Decisions, Decisions



I recently had a lot to think about and many worries running through my mind.  My husband and I began planning a move from Arizona to Colorado.  The idea behind this move was that we both wanted out of the horrible, Arizona heat and by moving to Colorado, we would be with Dan's family.  

Our timing of this decision was not ideal as school will begin next month.  In order to make the move work, we had so many variables to consider, i.e. jobs, where to live, school for the kids, moving my mom, money, etc.  There were many steps that would need to be taken and so many plans to be made that is was a very overwhelming decision.  I know that people do it all the time, but this was stressful.  On top of everything we had to think about, we had to approach our kid's "other" parents, whom we currently share custody with in Arizona.  Talk about a hard thing to do!

My ex-husband took some time to consider and weight what would be best for our two kids.  Dan's ex-wife literally took four hours and made her decision based, what I believe, was solely on what was best for her.  She said no!  Dan was devastated and put in a position of having to figure out whether moving away from his child was something he could do.  He struggled.  I was still waiting to hear about whether my kids would be able to go and could not even begin to think what I would do if they could not.  Luckily, it did not get that far.

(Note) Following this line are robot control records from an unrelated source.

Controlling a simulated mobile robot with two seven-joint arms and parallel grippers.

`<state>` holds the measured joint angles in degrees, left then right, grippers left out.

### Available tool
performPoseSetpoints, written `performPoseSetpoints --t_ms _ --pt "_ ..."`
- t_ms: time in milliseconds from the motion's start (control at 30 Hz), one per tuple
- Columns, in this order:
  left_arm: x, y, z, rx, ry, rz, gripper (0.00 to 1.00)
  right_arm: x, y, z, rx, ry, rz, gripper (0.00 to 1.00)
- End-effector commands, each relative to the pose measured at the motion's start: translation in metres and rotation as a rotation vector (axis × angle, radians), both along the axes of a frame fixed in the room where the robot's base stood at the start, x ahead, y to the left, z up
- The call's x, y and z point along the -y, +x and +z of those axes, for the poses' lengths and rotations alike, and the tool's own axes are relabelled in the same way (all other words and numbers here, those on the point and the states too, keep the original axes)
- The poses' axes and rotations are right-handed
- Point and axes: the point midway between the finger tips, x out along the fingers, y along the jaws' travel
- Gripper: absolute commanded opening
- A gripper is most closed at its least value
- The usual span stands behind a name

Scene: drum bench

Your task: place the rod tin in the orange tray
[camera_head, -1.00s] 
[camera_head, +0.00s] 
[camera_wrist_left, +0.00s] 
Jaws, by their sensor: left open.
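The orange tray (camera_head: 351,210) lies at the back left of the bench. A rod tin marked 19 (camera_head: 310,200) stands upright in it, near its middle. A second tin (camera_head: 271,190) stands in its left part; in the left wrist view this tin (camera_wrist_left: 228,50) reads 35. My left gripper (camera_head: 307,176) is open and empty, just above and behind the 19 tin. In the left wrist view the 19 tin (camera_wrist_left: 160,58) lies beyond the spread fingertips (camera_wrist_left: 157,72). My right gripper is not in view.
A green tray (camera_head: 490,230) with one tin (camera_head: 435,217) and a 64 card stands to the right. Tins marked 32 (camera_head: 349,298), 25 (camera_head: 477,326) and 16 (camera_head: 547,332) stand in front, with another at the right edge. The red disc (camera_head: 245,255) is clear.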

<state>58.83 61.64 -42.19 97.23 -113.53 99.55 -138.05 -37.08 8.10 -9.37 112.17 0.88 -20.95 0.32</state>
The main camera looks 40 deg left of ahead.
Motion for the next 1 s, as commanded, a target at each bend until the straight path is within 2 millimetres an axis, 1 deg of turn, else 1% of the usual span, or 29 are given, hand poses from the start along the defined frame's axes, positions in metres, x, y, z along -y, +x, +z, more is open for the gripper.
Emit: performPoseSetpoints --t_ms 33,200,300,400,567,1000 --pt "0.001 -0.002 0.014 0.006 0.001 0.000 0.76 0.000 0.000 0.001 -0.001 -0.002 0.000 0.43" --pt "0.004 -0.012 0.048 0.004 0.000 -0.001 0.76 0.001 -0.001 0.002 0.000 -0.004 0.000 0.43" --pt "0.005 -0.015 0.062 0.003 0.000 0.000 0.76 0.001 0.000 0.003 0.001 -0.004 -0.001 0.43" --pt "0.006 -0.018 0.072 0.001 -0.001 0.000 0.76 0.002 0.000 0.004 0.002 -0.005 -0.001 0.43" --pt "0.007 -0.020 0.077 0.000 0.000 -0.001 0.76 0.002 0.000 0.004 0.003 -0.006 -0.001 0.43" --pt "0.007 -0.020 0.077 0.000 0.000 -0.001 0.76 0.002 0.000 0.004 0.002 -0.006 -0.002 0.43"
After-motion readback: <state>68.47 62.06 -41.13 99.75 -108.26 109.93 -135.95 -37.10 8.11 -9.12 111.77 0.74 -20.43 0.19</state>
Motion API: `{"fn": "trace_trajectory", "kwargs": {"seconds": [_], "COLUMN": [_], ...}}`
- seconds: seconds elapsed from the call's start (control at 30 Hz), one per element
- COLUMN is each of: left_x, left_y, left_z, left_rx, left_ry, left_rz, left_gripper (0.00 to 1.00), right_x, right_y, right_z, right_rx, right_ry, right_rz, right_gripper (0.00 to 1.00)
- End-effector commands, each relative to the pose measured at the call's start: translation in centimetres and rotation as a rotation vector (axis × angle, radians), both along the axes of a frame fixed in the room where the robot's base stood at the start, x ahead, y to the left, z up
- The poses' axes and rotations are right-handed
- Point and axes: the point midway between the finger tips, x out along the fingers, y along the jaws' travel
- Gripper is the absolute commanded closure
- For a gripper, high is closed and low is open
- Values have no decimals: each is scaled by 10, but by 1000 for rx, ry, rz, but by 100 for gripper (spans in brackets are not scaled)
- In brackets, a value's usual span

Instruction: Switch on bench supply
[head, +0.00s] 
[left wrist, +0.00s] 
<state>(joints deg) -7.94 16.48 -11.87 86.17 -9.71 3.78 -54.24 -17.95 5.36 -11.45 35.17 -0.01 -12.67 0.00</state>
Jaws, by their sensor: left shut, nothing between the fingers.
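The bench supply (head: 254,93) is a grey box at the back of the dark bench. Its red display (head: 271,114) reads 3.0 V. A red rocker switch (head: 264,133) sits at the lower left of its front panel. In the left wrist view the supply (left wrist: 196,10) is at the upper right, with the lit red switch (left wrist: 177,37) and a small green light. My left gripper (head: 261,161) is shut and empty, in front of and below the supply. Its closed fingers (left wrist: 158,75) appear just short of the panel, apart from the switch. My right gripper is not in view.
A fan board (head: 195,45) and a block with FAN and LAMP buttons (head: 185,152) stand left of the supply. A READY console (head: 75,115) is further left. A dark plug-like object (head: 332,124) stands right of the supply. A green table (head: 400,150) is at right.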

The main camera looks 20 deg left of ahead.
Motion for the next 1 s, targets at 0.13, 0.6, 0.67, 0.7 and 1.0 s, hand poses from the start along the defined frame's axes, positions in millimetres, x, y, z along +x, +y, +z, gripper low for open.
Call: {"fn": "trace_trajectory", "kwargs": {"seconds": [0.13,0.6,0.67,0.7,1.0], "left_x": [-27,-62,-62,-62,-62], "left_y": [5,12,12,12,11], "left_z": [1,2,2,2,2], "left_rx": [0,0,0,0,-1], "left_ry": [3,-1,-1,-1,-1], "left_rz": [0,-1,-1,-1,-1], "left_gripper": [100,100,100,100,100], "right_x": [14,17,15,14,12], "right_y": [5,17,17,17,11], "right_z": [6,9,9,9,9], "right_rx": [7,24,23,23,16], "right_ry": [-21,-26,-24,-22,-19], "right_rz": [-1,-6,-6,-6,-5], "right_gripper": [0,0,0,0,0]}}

After long talks and stressful feelings, Dan and I came to the decision to stay in Arizona.  I must admit that I was relieved.  Dan was worried I would resent him for not wanting to go through with it, but I was just glad that we made a decision.  I am not one that can stare at a problem and not "do" something about it.  I need action right away.  Don't get me wrong, I do weigh all sides, but I need to see progress and get things either moving or end them.

The tough thing about getting excited over the move was that there was going to be change, lots of it.  I have been craving change for awhile now.  Whether it be change in my job, change in environment, something, I just know I need it!  So, we talked further and decided we would suffer through the heat and find a way to make some changes in our lives that would make us happier people, parents and husband and wife.  And although I am craving change, I am so happy to have most things stay the same.

3 comments:

*Lindsey* said...

I am right there with you! As soon as we get that stupid forecloser off our credit, we're gone from AZ. We're looking at Montana, Tennessee, and Kentucky..places green, cool, and lots of space, at least 20 acres. Im also like you on getting it done. Once my mind is made up, my life is then based souly on instant gratification. Have you guys thought about Prescott or Flagstaff? I would take Flagstaff in a heartbeat! But the amount of land that we're looking for is too expensive :(

Jen Broadwater said...

that would be a hard decision especially in the dead of summer when there's little to appreciate about our weather. Ask that same question while standing freezing in the snow in December in CO and you might be surprised your answer would be the same.

Barbara Swafford said...

I like how you put that "...find a way to make some changes in our lives that would make us happier people, parents and husband and wife..." To me, that sounds like a mature decision. Even though your location may not change, the circumstances can.

I remember when I moved after my mom died. I thought I could run from the pain, but I soon found out, it followed me. Ironically, I ended up moving back to where I had been but that was only after I completed the grieving process.